The mark of the bully – target the weakest
Posted on June 7, 2023
A few weeks back I visited a young man living in a hotel. An asylum seeker from Iraq, he needed some help and advice. He also needed some bus fare. For the last seven years, during which time I’ve been working as a volunteer in this area, I’ve met hundreds of such young men.
I approach the lobby of the hotel. In different times it would fall into the pit-stop category of accommodation. Corporately badged, clean and comfortable in a sterile sort of way. The livery and company colours recognisable in cities around the world. Overnighters for parties and weddings; the location for some mind-numbing work awayday. Except that now it has been commandeered by the Home Office to house people waiting for asylum claims to be processed.
I buzz him on WhatsApp, the lifeline for people in his situation, and tell him I’ll meet him downstairs. I explain to the burly, surly security people who I am and show them my organisation’s credentials. I’m met with blank-eyed indifference and told that I can’t come in to sit down and wait. Just in case I haven’t got the picture, there is a definite incursion into my physical space to ensure that I move towards the door.
It’s not such a big deal. Fortunately, it’s not raining and we meet outside on the pavement. I feel like telling the security guy that I’ve been chucked out of better Home Office hotels than this one, but decide that discretion is the better part of valour. It’s true, though. Circumstances vary from place to place – and some staff have been briefed to be welcoming and, crucially, appreciative of the help that the voluntary sector can bring. But these guys must have been to the course run by officials at the hard-man end of the spectrum. Like I say, it’s not like this has never happened before.

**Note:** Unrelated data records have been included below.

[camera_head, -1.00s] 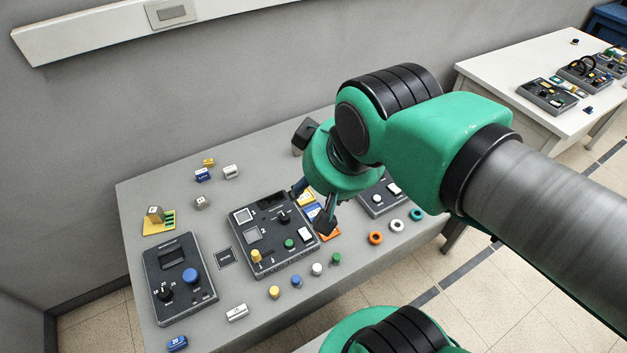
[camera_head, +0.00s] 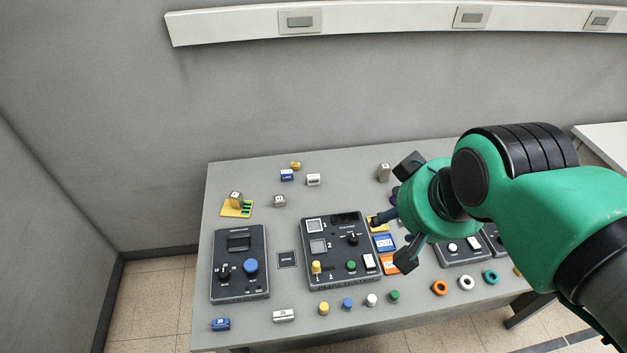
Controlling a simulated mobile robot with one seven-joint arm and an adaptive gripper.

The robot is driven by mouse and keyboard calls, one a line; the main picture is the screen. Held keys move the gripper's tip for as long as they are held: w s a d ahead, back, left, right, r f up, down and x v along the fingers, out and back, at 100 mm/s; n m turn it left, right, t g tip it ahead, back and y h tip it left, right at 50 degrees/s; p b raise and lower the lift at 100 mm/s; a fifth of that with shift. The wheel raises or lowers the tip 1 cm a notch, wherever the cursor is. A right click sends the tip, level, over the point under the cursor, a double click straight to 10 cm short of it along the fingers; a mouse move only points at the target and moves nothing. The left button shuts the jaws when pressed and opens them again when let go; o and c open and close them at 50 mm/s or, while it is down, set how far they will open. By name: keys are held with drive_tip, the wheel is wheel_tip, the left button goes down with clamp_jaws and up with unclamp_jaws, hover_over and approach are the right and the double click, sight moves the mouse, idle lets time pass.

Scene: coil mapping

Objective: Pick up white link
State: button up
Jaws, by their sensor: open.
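Two white blocks could be the white link, and I cannot tell which is meant. One white block (camera_head: 313,180) lies at the back left of the grey table, beside a blue block (camera_head: 287,175) and a small yellow block (camera_head: 295,165). Another white block (camera_head: 283,315) with a dark mark lies near the front edge. My gripper (camera_head: 391,241) is open, its fingers apart, over the coloured cards right of the middle panel. It is well to the right of both white blocks and appears empty. My wrist hides part of the table behind it.
A dark panel with a blue knob (camera_head: 239,287) and a larger middle panel (camera_head: 335,280) stand on the table (camera_head: 345,187). Small pegs and a white ring (camera_head: 466,283) line the front. A yellow-based stand (camera_head: 230,211) is at left. The back middle of the table is mostly clear.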

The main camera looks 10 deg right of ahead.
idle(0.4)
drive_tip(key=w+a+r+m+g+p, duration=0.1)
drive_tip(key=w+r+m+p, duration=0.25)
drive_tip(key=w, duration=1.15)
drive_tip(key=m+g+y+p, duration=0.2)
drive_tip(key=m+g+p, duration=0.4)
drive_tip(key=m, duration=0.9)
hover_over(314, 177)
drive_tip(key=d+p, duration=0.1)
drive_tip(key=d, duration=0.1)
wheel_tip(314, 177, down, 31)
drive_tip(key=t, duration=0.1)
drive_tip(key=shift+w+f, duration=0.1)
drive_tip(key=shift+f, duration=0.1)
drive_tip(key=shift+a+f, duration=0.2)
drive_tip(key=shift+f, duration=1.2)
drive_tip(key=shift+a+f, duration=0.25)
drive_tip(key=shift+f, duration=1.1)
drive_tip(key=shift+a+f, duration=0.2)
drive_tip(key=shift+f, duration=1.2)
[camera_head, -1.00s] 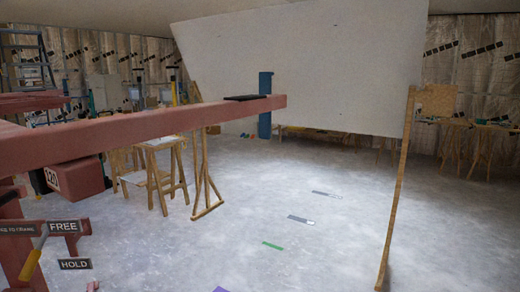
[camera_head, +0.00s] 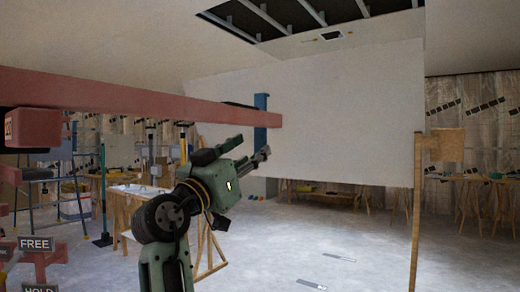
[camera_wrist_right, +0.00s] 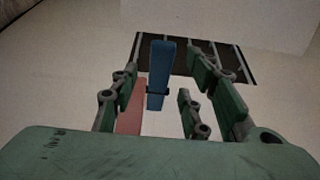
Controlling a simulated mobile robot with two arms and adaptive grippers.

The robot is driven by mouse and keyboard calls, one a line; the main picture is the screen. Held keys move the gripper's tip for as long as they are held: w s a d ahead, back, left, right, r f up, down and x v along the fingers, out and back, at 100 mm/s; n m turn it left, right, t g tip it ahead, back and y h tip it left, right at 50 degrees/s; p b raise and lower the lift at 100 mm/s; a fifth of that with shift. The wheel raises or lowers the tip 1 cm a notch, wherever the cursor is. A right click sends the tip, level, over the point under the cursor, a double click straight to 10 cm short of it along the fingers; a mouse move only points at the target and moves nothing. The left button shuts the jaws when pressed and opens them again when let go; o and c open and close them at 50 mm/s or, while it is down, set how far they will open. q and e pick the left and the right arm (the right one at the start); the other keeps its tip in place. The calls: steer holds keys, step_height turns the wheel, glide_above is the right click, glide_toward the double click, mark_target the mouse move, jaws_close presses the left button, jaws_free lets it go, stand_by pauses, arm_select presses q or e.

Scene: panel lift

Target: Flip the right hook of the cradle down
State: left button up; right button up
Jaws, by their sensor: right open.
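The cradle's red beam (camera_head: 110,102) runs in from the left in the head view. A blue upright hook (camera_head: 261,117) stands at its right end, in front of the white panel (camera_head: 345,125). My green right gripper (camera_head: 252,148) is raised below the beam's end, its fingers pointing up and right. It is open and empty, apart from the hook as far as I can tell. In the right wrist view the blue hook (camera_wrist_right: 158,72) and red beam (camera_wrist_right: 131,108) appear between the spread fingers (camera_wrist_right: 165,85). My left gripper is not in view.
A wooden post (camera_head: 416,215) stands at the right. The ceiling has a dark framed opening (camera_head: 285,18). A trestle table (camera_head: 130,192) is at the left, sawhorses (camera_head: 480,190) at the back right. FREE (camera_head: 36,244) and HOLD labels show lower left.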

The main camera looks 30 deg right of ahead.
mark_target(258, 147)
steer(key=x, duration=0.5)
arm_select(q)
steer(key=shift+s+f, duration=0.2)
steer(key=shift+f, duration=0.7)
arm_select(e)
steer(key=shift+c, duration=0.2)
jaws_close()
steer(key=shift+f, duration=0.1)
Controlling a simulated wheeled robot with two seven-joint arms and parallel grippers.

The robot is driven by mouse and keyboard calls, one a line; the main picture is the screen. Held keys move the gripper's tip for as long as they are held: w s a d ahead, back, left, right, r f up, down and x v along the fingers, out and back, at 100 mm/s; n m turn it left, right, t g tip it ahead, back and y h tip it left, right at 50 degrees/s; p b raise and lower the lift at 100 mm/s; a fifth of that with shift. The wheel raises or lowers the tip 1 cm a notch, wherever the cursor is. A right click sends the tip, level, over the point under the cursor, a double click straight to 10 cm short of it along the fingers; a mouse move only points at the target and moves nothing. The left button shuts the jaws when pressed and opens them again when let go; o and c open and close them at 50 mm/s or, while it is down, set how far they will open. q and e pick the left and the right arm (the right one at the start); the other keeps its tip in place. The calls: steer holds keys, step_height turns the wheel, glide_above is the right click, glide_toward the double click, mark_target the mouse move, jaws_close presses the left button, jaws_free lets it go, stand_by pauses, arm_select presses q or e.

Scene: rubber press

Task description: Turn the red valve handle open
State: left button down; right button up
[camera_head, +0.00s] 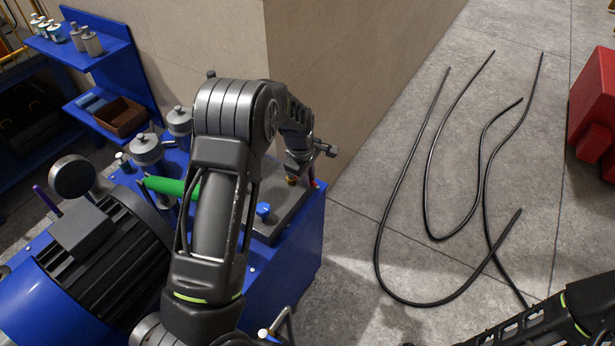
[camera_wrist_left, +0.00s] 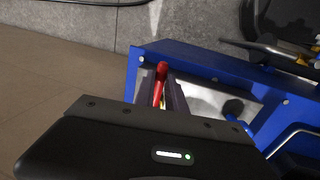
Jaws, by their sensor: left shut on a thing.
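The red valve handle (camera_wrist_left: 161,72) shows in the left wrist view between the two fingers of my left gripper (camera_wrist_left: 162,90), which is shut on it. The handle's end sticks out past the fingers. In the head view my left gripper (camera_head: 300,168) is at the far right corner of the blue machine, and only a small bit of red handle (camera_head: 313,183) shows beside it. The valve body is mostly hidden by the gripper. My right arm enters at the bottom right of the head view, with its gripper out of frame.
The blue machine (camera_head: 310,240) carries a black motor (camera_head: 105,260), a green handle (camera_head: 165,186) and a blue knob (camera_head: 263,209). A beige wall (camera_head: 340,70) stands close behind it. Black hoses (camera_head: 385,230) lie on the open floor at right. A red object (camera_head: 592,100) stands far right.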

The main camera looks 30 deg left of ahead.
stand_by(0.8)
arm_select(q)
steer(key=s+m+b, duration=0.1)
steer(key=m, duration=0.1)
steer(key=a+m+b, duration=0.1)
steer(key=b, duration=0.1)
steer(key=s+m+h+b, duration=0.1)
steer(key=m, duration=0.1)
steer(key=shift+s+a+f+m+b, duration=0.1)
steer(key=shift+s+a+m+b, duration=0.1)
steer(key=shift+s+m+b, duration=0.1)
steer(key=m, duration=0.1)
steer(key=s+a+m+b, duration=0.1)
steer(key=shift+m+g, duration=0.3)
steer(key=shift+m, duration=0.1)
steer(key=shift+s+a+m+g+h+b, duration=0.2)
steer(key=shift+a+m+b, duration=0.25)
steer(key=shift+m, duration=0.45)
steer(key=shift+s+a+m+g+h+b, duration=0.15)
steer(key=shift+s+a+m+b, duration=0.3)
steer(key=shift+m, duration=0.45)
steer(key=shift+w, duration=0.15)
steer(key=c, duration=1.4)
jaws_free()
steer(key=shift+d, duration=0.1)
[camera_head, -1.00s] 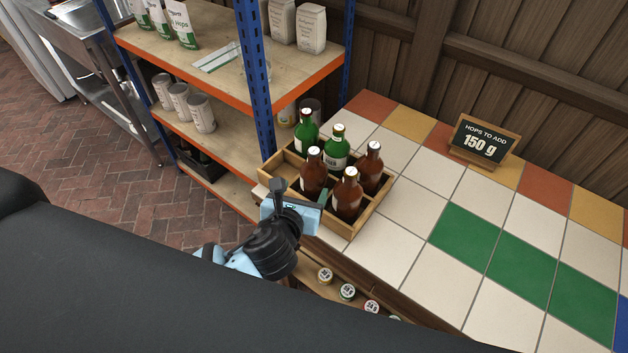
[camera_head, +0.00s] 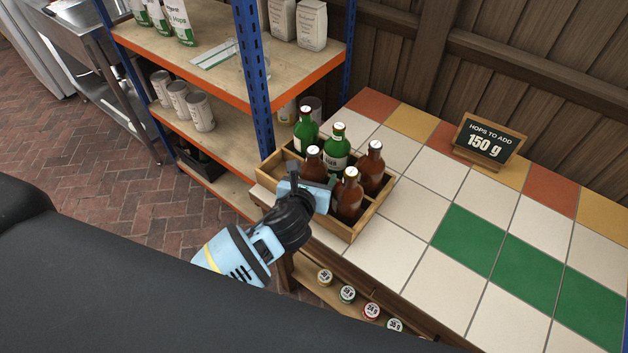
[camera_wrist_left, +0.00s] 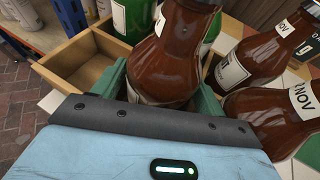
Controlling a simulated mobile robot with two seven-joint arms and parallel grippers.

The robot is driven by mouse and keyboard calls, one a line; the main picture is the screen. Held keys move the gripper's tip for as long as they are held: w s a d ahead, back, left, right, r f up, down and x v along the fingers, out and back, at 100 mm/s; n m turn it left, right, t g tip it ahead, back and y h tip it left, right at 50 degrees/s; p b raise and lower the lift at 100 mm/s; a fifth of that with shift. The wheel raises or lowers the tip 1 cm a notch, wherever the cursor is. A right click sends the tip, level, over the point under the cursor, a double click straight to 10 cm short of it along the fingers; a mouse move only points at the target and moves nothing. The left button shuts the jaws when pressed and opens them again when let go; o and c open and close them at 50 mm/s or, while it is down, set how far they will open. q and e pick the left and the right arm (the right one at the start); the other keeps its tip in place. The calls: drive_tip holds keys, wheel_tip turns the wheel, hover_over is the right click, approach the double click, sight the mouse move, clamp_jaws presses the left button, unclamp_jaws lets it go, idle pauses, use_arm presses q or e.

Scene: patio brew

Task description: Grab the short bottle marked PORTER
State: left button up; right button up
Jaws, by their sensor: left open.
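A wooden crate (camera_head: 373,212) on the tiled counter holds two green bottles (camera_head: 336,150) and three brown bottles. The near-left brown bottle (camera_head: 314,164) is partly hidden by my left gripper (camera_head: 316,190). In the left wrist view this brown bottle (camera_wrist_left: 165,62) stands between the green fingers of the open gripper (camera_wrist_left: 160,92); contact cannot be told. Its white label is mostly hidden and unreadable. The front brown bottle (camera_head: 349,196) and right brown bottle (camera_head: 374,167) stand close by. No label shows PORTER legibly. My right gripper is out of view.
Crate dividers and neighbouring bottles leave little room around the gripper. A blue-posted shelf (camera_head: 208,68) with cans and bags stands to the left. A sign (camera_head: 486,141) reading 150 g stands behind. Bottle caps (camera_head: 347,294) lie below the counter edge. The counter's right side is clear.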

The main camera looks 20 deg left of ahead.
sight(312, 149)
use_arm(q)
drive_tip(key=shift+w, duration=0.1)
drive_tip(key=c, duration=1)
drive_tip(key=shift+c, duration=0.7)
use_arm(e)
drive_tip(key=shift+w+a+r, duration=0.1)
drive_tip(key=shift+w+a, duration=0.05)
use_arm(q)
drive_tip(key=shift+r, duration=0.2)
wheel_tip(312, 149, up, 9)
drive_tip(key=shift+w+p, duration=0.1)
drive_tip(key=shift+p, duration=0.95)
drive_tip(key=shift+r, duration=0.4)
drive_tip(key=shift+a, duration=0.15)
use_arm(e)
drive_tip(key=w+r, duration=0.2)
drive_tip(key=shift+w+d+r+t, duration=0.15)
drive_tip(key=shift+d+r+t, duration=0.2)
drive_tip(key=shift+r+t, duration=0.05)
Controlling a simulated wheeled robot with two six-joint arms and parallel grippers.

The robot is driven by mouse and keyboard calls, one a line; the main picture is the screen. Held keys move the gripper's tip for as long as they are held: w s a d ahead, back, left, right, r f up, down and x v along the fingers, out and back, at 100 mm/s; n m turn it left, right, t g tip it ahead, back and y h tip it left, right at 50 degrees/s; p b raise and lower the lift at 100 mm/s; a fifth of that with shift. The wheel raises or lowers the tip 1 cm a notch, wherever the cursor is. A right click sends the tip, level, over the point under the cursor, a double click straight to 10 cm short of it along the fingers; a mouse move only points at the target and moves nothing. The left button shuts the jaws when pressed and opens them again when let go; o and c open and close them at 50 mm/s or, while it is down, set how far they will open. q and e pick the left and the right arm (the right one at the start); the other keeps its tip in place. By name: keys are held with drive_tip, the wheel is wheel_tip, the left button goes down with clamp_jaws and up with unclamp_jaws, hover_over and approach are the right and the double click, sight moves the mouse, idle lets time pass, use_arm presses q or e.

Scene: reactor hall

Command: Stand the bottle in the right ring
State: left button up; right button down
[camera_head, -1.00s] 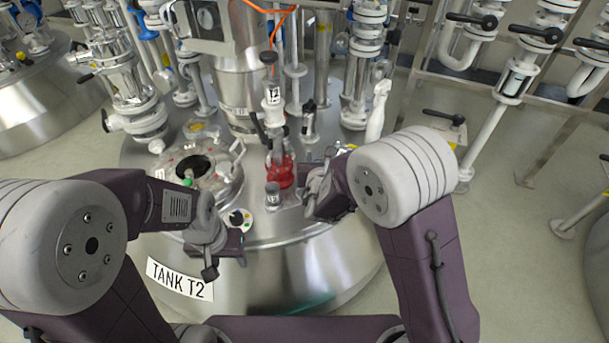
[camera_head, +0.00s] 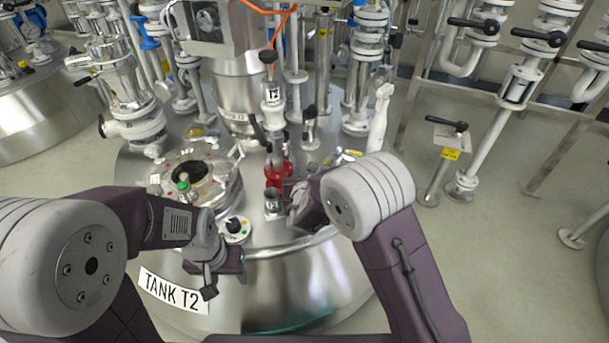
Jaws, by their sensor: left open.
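A small vessel with red contents (camera_head: 279,174), which looks like the bottle, stands under the sampling valve (camera_head: 272,92) on the tank top. A small grey cylindrical holder or cup (camera_head: 272,202) is just in front of it. I cannot clearly make out the right ring. My left gripper (camera_head: 210,276) is open and empty, pointing down at the tank's front edge, left of the red vessel and apart from it. My right gripper (camera_head: 297,200) is just right of the grey cup, close to the red vessel; its fingers are too small and partly hidden to read.
The steel tank (camera_head: 290,275) carries a label (camera_head: 173,290) reading TANK T2. A round hatch (camera_head: 190,172) with a green-capped item (camera_head: 183,183) lies to the left.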

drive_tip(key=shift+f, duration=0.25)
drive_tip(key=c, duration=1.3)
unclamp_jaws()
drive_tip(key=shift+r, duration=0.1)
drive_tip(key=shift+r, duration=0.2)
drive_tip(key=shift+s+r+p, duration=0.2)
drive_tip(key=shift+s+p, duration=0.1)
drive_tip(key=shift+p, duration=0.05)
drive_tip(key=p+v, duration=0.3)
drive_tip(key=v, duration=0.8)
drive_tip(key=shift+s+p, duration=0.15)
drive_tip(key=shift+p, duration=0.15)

I sort out my young man – a boy, really – and, as often happens in such circumstances, I see him welling up in response to someone caring about him, even in this perfunctory, instrumental way from a complete stranger.
Estimates vary, but a figure of some 400 hotels are being used to accommodate people who are waiting for their claims to be settled. But that wait goes on for a very, very long time indeed. Six months is regarded as a good result; a year, or longer, is far from unknown. Whatever figures you choose, there are, at the very least, 160,000 claims waiting to be processed. Let’s do some arithmetic.
In each of the 400 or so hotels, there is a security team similar to the lovely crew who meet me on the morning in question. What there is not, however, is a similar team of civil servants ready and waiting to process the claims. I know it’s a convoluted process, but let’s say a small team could deal with four claims a day in 400 hotels – that’s 1600 done. Rattle along at that rate, and you don’t need to be Einstein to work out how long to clear the 160,000 backlog.
There is, however, a clear and simple reason why the Home Office won’t install some pen-pushers to join the bruisers in the lobby. They don’t want to.
Hobbled as the Home Secretary is with a migration policy that would appeal to the Mad Hatter, the only element of the migration mess that she has any control over is a discourse of shaming and dehumanising people in desperate need. While she’s forcing strangers to share tiny bedrooms, or stacking them like Victorian convicts on hulks, she can be seen to be doing something. It’s the last, vile shot of a desperate bully.
We’re told that this further humiliation of already traumatised people will act as a deterrent to those wishing to come to the UK – a place, ironically, seen by many of them as somewhere where decency and fair-play will prevail. And we’re also told that it’s about wrecking the business model of the people smugglers.
Both claims are preposterous. First, since the announcement of the half-baked Rwanda scheme, numbers attempting to reach the UK have been entirely unaffected with, if anything, a slight increase in those crossing the Channel. Those who have witnessed enough horror, upheaval and hardship to leave behind everything they have, aren’t going to be put off by yet another thing that may or may not happen.
Second – and I’ll try not to shout here – if the intention is to get after the smugglers, then get after the smugglers. Don’t go after their victims. That’s not how solving criminal behaviour works. You’d have thought you might have known that, what with you being in charge of the Home Office and all that.
And at the bottom of all this process, there’s a boy – a university graduate, as it happens – who needs a bit of assistance, get hold of some bus fare and enjoy, however fleetingly, a helping hand. He’s far from home, removed from his family, nothing to do, unable to work or study and treated with suspicion by those who guard his place of residence. And the best Suella Braverman can come up with is to make his limited life even more miserable. If there are angels, I just hope they save their tears for my boy and not for her and her rotten, immoral buddies.